Nothing beats a good black and white photograph. I love the simplicity of them, and am constantly drawn towards monochromes when processing. There are several ways to convert an image to black and white in Lightroom. Once you have an image in monochrome though, how take you create the “wow factor”?
Lighting Editing: Contrast and Luminance
The keys to stunning black and white images is your use of light, and the tonal range within the frame. The way you utilize light is determined as you shoot, while the tonal range can be adjusted in post processing to draw attention to where you want it. Yes, factors within the frame do affect tones (such as clothing and background colours), but post processing ultimately puts the final touches that make black and white images more effective than colour. P.S. Can you tell I’m canadian? I like to say colour, not color, eh?

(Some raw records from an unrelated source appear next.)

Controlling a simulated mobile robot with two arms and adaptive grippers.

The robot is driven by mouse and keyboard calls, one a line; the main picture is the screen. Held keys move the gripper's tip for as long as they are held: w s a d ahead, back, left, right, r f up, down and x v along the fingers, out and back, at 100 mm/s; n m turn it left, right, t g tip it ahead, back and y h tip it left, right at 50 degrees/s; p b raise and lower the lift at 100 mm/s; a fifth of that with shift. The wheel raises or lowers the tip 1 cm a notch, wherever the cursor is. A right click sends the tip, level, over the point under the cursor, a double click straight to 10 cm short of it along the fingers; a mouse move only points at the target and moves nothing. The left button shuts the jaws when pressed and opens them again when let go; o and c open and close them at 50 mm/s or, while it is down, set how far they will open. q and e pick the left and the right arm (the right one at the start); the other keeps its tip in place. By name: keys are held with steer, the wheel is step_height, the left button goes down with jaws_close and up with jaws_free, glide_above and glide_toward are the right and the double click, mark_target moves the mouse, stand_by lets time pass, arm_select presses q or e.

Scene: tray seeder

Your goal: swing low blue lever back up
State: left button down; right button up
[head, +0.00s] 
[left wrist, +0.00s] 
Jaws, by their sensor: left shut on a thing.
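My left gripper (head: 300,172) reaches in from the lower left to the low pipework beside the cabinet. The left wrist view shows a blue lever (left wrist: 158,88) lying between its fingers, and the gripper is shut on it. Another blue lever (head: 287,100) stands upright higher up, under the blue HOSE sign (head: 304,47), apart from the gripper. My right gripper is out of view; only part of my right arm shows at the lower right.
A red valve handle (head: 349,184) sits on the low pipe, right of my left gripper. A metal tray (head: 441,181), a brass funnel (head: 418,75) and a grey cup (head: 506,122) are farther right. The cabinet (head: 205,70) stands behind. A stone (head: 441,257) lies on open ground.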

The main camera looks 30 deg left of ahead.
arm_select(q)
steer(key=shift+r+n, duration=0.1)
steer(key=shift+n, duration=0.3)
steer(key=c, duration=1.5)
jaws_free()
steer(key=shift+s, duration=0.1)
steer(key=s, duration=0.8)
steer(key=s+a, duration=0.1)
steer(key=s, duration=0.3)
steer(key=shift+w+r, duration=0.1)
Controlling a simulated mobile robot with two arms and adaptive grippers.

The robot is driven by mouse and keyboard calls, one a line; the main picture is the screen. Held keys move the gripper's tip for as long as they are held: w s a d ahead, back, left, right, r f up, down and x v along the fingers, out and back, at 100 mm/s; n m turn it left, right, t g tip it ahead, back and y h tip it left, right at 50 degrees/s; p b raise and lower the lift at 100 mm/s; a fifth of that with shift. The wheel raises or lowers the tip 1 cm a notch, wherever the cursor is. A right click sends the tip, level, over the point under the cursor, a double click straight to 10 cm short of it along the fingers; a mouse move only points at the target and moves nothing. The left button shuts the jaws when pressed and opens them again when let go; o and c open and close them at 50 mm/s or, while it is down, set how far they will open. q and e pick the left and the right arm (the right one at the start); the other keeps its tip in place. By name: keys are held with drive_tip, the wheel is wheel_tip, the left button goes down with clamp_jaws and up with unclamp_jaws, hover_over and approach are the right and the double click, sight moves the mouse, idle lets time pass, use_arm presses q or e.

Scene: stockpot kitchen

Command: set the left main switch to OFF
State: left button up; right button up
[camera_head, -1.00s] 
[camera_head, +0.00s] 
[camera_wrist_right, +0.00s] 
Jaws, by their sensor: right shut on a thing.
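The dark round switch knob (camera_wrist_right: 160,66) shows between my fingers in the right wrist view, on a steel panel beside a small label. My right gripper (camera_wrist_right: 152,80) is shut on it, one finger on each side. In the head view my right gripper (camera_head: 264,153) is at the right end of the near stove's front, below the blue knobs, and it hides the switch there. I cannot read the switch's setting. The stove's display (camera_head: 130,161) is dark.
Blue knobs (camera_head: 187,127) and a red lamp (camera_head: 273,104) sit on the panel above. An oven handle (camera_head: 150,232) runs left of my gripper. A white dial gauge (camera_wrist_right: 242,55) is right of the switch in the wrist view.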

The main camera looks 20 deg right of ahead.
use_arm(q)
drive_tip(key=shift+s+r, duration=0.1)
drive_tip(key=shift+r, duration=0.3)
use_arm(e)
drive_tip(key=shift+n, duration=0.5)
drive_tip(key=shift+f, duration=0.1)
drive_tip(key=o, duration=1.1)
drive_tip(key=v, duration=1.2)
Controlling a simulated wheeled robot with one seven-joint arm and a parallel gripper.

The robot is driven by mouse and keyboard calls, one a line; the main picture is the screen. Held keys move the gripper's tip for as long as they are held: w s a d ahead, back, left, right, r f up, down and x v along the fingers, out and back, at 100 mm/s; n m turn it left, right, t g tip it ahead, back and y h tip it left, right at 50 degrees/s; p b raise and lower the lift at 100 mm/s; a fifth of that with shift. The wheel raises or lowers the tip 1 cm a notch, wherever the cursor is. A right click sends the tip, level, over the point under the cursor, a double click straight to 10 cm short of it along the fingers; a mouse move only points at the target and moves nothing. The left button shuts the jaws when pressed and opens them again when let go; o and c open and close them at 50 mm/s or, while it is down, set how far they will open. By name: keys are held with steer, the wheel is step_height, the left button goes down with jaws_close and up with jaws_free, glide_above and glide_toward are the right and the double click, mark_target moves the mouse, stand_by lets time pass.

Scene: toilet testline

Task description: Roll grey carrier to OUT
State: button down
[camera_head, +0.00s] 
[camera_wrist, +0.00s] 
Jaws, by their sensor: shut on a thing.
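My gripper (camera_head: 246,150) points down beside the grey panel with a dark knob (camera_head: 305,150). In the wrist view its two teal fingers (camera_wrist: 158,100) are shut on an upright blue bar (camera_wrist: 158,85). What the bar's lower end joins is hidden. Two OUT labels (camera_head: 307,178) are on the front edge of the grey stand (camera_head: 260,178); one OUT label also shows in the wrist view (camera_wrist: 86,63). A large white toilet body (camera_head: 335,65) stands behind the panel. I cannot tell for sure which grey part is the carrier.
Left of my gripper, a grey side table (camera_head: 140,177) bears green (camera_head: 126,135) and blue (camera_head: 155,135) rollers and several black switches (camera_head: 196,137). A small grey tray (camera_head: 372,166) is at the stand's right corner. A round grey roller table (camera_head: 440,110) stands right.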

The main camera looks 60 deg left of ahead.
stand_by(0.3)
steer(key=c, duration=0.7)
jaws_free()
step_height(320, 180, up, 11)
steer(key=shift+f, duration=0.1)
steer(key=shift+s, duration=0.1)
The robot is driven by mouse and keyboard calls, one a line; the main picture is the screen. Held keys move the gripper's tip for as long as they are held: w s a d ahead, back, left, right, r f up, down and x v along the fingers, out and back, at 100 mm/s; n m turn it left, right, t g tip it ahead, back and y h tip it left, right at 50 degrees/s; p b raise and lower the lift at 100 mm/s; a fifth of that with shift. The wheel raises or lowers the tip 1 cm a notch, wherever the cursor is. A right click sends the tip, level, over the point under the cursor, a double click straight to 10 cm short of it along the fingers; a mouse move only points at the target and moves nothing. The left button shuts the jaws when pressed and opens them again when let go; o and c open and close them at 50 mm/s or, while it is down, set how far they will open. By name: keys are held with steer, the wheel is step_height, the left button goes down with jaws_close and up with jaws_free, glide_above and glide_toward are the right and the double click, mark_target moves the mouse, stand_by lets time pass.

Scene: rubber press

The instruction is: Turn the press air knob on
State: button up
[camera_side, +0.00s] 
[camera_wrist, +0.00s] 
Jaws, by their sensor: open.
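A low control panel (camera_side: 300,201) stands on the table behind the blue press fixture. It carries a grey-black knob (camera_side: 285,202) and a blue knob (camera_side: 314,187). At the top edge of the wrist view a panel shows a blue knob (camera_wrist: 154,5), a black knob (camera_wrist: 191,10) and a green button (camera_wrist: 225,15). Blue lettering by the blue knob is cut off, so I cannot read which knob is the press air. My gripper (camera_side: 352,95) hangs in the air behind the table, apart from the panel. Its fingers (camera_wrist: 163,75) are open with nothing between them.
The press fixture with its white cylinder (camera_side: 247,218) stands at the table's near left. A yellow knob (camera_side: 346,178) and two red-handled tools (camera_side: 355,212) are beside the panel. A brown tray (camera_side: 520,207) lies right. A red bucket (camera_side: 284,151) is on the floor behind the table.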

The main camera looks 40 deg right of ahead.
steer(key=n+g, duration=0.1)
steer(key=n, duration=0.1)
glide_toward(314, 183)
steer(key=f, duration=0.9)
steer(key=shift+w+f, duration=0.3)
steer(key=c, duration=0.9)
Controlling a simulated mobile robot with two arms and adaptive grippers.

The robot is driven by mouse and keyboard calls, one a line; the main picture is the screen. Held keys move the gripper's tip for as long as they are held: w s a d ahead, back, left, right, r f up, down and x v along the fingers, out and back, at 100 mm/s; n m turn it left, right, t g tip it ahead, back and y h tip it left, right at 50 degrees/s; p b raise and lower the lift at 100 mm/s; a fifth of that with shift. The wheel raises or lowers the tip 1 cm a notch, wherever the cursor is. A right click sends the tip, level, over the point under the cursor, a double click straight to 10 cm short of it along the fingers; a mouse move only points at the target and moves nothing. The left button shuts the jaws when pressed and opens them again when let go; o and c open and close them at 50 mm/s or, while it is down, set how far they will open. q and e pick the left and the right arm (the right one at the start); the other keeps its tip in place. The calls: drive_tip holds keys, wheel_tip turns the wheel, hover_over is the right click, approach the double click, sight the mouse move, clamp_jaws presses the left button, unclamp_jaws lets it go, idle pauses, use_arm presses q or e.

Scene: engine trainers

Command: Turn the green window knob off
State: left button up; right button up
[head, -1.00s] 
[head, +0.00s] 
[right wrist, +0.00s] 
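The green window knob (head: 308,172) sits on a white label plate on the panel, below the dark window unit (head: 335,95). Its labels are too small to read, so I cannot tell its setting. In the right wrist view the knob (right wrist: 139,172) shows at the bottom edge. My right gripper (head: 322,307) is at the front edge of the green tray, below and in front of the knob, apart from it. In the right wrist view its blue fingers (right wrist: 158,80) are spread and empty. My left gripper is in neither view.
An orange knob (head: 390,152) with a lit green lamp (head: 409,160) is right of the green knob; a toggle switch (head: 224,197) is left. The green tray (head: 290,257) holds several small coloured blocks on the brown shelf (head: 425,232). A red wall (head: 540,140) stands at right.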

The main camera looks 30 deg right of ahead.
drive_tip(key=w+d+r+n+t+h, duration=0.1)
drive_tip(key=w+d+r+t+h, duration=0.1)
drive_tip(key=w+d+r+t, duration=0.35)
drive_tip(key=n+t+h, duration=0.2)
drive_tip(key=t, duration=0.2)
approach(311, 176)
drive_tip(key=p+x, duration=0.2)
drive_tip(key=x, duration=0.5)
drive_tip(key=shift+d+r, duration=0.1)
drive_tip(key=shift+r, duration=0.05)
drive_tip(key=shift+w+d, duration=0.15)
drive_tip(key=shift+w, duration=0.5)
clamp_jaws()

A general guideline to great black and white images is:
* Good use of light when you capture your image
* In processing: global contrast, local contrast, luminance
The following concepts are described for lightroom, but can be applied with any processing software. Please note these are also based on the assumption that your exposure and white balance were either correct sooc, or have already been corrected. If you are following along and haven’t done that, go and do it now!
What exactly is contrast? It’s the relative difference between the dark and light areas of your image. In other words, and image with good contrast has both dark shadows and bright highlights.
Some images may be considered high or low key, and may have have all tones represented, but you can still ask – Are the dark areas as dark as they are supposed to be? Do you want to make them darker to enhance the mood of your image? Do you want to make them a little lighter to soften the mood of your image? Essentially, for a “clean” black and white edit, you want your shadows to be true shadows, and your highlights to be bright. Dull highlights can make your picture look washed out, while a lack of shadows can lead to that dreaded word… muddy.
So how can you go about taking this:
First, adjust the overall image.
Set your black and white points, using the sliders. Slide the “blacks” to the left slightly to pull your histogram towards the left. Then pull the white slider to the right.
If you have correct exposure, then by slightly darkening the blacks and brightening the white can make it pop nicely!
Notice how this stretches my histogram out more?
Tip: To check for clipping, hold down the alt key while making your adjustments.
Next you’re going to make slightly more aggressive changes to the overall contrast. You can do this with the contrast slider. This makes the changes across the full tonal range. I prefer setting the black and white points independently, so I don’t personally use this option often, but be aware that it is an option.
Instead, use the tone curve. I prefer this method because I can select where I want contrast.
The steeper the slope, the more contrast at that range.
A simple “s” curve will create more contrast through the midtones, leaving the black and white points untouched.
Creating a “bump” increases the brighter areas of the midtones, but notice how the lighter midtones are slightly flatter? This means there is more contrast right in the mid-range (steeper slope) and slightly less contrast at the upper end. Why does this matter? This is usually the range that skin falls into, and a slight decrease in contrast here can minimize wrinkles (hint – great for selfies!)
You’ll need to stick with the combined RGB channel for this section. Using individual channels will create a colour tint.
As another option, you can use the adjustment brush and increase contrast slightly there. This will create contrast on full tonal range, but only where you brush it on, and you can be subtle l with the opacity here too.
You can even play around with vignettes. While this isn’t “true” contrast, darkening the edges of the frame slightly will draw viewers in and creates a subtle change in tones to direct the eye. However, don’t be heavy-handed with this one! A vignette done well should look like no vignette was done!
Luminance comes from the latin word for light, and is “the quantitative measure of brightness of a light source or an illuminated surface.” Basically, it’s a fancy word for brightness.
Increasing the exposure will increase the overall brightness. Adjusting the tone curve will only affect certain tonal ranges, but the effect will apply to all RGB channels at that point.
But, the B & W colour sliders in the HSL panel can increase the luminance for just one specific colour. It’s a great way to make skin look gorgeous, to create lush lips, and also to minimize distractions such as clothing.
Want to brighten skin up a little?
Or, use the dropper to select a specific area, which might increase a few colours (i.e. skin might be both the red and orange slider).
Not all skin is the same! So keep in mind there are no set rules for where to move the sliders to!
Is your child wearing an obnoxiously patterned shirt? Because mine do that all.the.time. You can darken some areas and brighten others to minimize this. Or, play it up if that’s part of their personality.
I used the droppers here to tone down the patterns in her clothes. I try to make sure that it’s still there a little, because I think that they way kids dress themselves adds to the story, but that’s a personal choice and you may prefer to minimize it even more.
So to recap, a good strategy is to get a full tonal range with the black and white points, adjust global contrast, then selectively adjust local contrast using either the tone curve or adjustment brush. Tweak your colour sliders to increase luminance as desired and voila! Your images have a little extra sparkle now.